STATED GOAL => Extract all lines from the data beneath that include the word "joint".

==================================================

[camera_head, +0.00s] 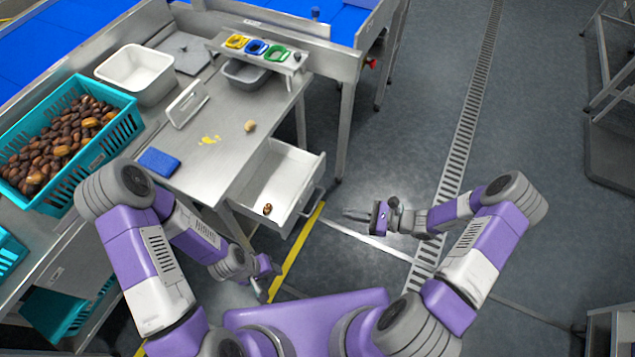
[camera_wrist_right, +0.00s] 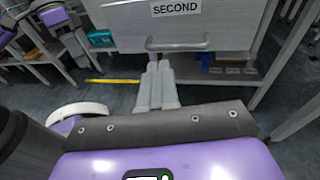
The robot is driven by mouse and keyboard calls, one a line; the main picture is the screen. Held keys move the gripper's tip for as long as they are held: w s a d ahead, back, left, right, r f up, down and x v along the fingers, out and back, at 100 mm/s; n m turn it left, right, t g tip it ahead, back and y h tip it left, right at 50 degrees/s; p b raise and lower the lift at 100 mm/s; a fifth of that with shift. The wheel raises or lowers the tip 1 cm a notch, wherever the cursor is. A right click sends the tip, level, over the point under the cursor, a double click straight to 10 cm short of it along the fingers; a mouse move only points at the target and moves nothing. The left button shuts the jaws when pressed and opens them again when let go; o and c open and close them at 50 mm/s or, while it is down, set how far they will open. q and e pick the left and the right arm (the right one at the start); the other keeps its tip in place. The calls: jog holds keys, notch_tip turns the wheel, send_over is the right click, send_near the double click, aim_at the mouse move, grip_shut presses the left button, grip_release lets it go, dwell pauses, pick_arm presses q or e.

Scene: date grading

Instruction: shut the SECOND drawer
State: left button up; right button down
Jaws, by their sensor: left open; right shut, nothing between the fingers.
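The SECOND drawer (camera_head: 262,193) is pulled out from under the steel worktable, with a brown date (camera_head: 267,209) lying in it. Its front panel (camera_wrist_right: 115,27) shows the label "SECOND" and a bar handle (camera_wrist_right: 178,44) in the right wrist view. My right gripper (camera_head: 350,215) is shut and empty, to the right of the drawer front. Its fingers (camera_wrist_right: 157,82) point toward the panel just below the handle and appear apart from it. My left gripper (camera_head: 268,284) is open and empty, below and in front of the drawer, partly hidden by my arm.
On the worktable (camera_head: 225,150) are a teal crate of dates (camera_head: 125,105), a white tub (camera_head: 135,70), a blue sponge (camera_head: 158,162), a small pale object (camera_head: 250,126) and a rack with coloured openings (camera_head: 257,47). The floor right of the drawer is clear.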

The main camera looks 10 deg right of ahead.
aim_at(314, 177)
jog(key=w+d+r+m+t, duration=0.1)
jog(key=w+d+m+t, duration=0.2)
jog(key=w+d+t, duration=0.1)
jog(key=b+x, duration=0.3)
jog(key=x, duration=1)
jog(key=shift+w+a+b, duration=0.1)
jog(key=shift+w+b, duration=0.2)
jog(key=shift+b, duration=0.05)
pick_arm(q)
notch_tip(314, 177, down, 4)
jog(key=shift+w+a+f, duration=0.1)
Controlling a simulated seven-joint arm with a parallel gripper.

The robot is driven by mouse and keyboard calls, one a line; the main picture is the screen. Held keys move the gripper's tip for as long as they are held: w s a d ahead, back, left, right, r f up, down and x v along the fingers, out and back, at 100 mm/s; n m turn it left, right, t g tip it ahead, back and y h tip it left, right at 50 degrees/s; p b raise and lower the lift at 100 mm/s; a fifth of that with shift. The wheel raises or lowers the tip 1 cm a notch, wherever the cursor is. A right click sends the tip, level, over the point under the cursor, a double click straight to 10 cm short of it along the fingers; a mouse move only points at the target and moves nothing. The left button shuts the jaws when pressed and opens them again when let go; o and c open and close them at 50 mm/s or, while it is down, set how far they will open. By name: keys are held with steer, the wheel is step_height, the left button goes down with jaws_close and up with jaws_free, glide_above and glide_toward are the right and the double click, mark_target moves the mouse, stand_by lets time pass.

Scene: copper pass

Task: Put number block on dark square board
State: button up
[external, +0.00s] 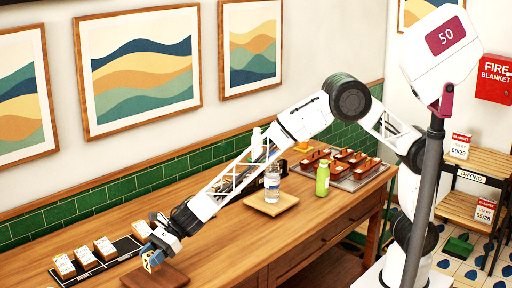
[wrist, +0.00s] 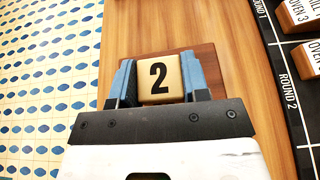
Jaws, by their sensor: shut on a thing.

==================================================

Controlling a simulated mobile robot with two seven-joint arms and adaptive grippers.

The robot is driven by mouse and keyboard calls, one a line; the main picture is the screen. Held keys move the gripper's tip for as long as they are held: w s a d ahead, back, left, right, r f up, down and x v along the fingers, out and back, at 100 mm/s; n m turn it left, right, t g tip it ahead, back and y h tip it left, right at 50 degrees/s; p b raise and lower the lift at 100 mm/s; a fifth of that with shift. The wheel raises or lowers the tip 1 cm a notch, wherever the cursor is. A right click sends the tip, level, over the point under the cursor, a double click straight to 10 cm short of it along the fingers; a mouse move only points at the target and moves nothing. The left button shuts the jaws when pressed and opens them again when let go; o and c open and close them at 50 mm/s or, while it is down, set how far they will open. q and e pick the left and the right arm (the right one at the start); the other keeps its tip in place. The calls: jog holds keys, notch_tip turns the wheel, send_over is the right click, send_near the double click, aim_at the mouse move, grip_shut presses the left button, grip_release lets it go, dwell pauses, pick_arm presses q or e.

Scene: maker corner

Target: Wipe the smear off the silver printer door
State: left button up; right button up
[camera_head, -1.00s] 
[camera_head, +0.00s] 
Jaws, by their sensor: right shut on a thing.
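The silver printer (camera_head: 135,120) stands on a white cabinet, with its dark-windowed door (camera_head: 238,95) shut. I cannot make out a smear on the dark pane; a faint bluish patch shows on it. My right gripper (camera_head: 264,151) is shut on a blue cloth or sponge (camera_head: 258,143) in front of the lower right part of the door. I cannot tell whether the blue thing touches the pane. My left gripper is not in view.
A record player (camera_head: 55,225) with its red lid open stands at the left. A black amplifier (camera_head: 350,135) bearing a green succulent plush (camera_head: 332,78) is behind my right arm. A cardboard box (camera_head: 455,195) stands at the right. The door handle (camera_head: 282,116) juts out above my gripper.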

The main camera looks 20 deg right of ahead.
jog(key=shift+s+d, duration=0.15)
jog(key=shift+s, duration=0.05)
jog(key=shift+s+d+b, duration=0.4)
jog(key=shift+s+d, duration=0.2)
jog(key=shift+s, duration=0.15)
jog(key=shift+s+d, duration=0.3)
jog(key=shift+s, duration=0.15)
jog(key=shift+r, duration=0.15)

==================================================

TASK SOLUTION =>
Controlling a simulated seven-joint arm with a parallel gripper.
Controlling a simulated mobile robot with two seven-joint arms and adaptive grippers.

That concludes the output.